The most effective psymech technique to add to the eureka technique is overload. By trying to be aware of 7 +/- 2 things at the same time both relaxation and focus are heightened, and a simple hypnotic/meditative trance is encouraged. It has been known for centuries that trance states can accelerate learning.


The most effective way to use overload is to make the things you are trying to focus on pack a good deal of emotional/sensory wallop. One of the oldest tenets of the art of memory is to use images that have emotional impact. This can most easily be done by trying to set up a variety of rhythms physically while seeding your subconscious. The state of your bodymind can be altered by breathing and by tensing and relaxing muscles, and by looking at different sorts of things. Alternating between focus-inducing things (tense muscles, breathing out, etc.) and relaxation-inducing things (relaxing muscles, breathing in, etc.) can set up rhythms. This adds still more effectiveness to the eureka technique, as any rhythm will.


However, the breathe might tend to move the mind on a rhythm of its own. Tensing and relaxing the muscles might be a good way to set up a rhythm for altering the consciousness, but it might be different from the rhythm the breath sets up. The mind will respond at different rates to oxygen and adrenaline. The way the mind reacts to sights will happen on a time scale that is different than any of these. Using a single external rhythm to drive the mind into unity might work, but it also might be fighting one of more natural rhythms. At best this is inefficient and counterproductive. At worst it can make it impossible to alter the consciousness and enter madspace.

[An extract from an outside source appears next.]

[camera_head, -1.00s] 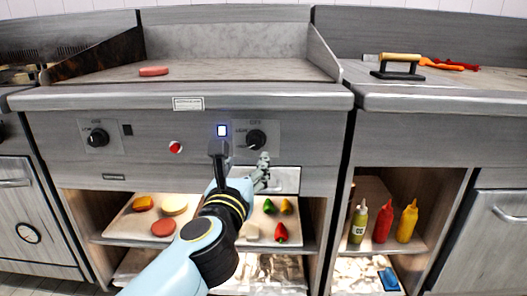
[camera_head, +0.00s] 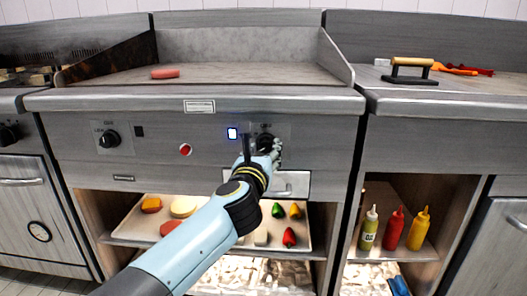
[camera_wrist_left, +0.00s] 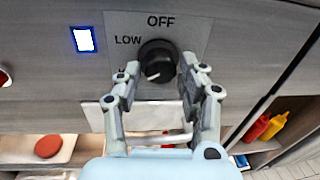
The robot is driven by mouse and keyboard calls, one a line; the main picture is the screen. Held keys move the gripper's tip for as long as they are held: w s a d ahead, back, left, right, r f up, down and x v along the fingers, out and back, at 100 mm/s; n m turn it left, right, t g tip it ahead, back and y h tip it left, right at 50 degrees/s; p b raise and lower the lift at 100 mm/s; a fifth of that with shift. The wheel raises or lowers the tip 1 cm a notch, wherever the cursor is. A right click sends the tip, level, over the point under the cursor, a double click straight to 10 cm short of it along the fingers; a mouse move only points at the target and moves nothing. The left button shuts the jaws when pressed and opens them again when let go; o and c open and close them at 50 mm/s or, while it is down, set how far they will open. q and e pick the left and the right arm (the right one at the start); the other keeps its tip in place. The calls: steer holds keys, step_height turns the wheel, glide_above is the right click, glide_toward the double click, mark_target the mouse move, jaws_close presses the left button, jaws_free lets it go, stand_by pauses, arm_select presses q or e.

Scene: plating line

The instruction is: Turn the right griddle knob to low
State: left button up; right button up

Therefore, using a variety of different rhythms while seeding the mind will not only be more likely to set up beneficial responses in your bodymind (because your reflexes, the way you respond to each rhythm type, are allowed to be what they naturally are, rather than trying to drive them all to the same rhythm), but it will also easily provide the overload of the conscious mind that induces trance.


In time the stress of keeping the awareness so broad will cause the bodymind to try to simplify things. The different rhythms will start to merge. This is good, and should be allowed. It is a beginning of the mind unifying, which is the whole point of this exercise.